There's another difference - the dollars are a LOT larger on those than on
----- Original Message -----
From: "Jim Lux" <email@example.com>
To: "Jeff Carter" <firstname.lastname@example.org>
Sent: Thursday, March 20, 2008 6:33 PM
Subject: Re: [TowerTalk] Using a dip meter
> Jeff Carter wrote:
> > I've been following this thread with interest, largely because I'm
> > ignorant about the utility of these meters. Jim, your description
> > fits with what I had concluded about them, that being if you had
> > pretty much anything else to use, it would be better. I understand
> > how they work but using a GDO always seemed pointless.
> > I have seen these things on eBay for years, but I still cannot think
> > of a single instance where it would be of more utility than more
> > modern antenna tools, so I never bought one.
> > My question is, am I wrong?

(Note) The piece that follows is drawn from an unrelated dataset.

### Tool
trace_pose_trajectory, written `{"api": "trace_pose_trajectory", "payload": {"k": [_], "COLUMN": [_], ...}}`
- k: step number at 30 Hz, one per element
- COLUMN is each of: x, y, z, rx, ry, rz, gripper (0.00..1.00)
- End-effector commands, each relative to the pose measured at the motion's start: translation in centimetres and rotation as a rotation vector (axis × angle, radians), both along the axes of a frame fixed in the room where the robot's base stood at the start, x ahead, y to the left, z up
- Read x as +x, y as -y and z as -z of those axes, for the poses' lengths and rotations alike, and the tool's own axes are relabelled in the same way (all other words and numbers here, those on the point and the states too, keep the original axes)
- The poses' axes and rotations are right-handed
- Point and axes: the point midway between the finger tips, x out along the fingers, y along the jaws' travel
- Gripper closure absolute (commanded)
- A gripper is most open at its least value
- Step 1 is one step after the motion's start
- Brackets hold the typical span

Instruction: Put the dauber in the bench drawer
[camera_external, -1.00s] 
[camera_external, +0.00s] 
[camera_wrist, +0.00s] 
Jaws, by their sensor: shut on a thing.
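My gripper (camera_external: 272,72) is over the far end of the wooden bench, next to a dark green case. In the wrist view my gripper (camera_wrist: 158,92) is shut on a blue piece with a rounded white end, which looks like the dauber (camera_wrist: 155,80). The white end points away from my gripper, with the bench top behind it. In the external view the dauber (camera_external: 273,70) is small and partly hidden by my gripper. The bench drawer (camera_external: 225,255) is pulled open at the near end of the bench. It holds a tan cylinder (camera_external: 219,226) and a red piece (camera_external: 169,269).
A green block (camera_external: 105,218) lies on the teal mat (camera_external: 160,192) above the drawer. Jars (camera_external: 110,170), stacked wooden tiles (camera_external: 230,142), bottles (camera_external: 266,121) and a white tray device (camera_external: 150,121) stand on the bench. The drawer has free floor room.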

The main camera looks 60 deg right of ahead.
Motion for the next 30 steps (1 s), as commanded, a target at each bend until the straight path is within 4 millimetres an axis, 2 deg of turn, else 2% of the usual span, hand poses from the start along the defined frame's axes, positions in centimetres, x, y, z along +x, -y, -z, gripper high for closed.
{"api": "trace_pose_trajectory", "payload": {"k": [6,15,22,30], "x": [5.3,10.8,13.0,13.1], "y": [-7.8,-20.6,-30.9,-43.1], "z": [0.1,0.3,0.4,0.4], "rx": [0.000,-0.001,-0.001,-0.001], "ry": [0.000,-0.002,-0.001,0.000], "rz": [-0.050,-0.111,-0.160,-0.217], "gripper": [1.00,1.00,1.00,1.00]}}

Is there some situation I have not yet
> > encountered where only a GDO will do? Jim, you said that for some
> > systems it's convenient. I can't picture one for the life of me.

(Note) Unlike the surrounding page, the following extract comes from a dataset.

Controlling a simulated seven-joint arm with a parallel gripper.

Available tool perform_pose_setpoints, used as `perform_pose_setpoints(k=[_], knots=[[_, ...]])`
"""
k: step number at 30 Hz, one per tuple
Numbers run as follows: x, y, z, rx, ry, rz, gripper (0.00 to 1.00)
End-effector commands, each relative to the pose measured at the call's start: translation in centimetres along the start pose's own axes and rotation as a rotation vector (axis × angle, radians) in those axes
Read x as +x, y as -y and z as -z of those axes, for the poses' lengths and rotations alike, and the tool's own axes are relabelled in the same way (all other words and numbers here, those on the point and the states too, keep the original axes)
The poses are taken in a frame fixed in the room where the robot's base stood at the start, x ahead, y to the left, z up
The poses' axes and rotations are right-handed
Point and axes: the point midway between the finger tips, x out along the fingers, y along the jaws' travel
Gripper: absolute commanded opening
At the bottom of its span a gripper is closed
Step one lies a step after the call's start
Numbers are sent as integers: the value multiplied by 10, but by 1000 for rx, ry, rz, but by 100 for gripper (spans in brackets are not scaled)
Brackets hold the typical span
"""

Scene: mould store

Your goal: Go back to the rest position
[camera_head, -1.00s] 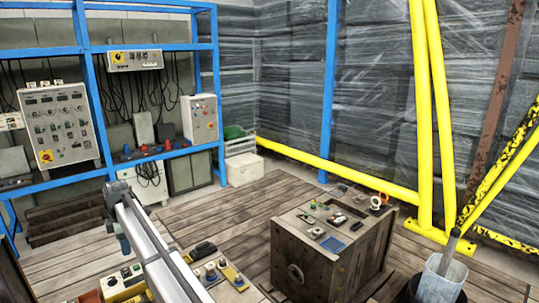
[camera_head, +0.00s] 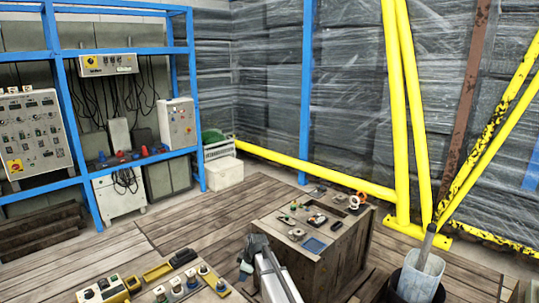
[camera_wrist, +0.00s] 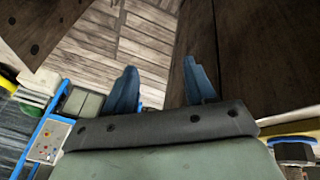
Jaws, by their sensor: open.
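My gripper (camera_wrist: 160,85) is open in the wrist view, its two blue fingers apart with only floor and dark wood showing between them. In the head view my arm comes up from the bottom edge, and its end (camera_head: 246,266) is just left of the wooden crate. No object shows in the jaws.
The wooden crate (camera_head: 345,248), with small items on top, stands to the right of my arm. Yellow-edged gear (camera_head: 155,272) lies at its left. A bucket (camera_head: 418,277) stands at the lower right. Blue shelving (camera_head: 73,190) is at the left. Plank floor (camera_head: 190,218) between is clear.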

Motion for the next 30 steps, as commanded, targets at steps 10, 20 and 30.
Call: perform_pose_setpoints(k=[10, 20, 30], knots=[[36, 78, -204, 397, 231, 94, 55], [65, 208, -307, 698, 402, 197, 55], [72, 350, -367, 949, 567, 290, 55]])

> The GDO has two aspects that are convenient:
> 1) It's inherently a narrow band detection process, so interfering
> signals (a real issue if you're trying to dial in a 160m antenna and
> there's a pesky AM broadcast station near by)
> 2) It's not oriented towards a 50 ohm system in particular. You can
> adjust the coupling ratio to suit the measurement (granted, more an art
> than science).
> > I usually use a HP network analyzer for general things, and the little
> > Autek boxes for spot checks.
> You should be able to use the VNA.. Set it up to measure S11, then run
> your coax up to a coupling network of some sort. In theory, you'd want
> a transformer to transform the 50 ohms to whatever the loop resonant R
> would be, but in reality, since you're going to be using loose coupling,
> that will set the magnitude. I've used some turns of magnet wire on a
> BNC connector (and you can add and remove turns by hand) You'll see the
> bump in S11 magnitude at the resonant frequency of the system under test.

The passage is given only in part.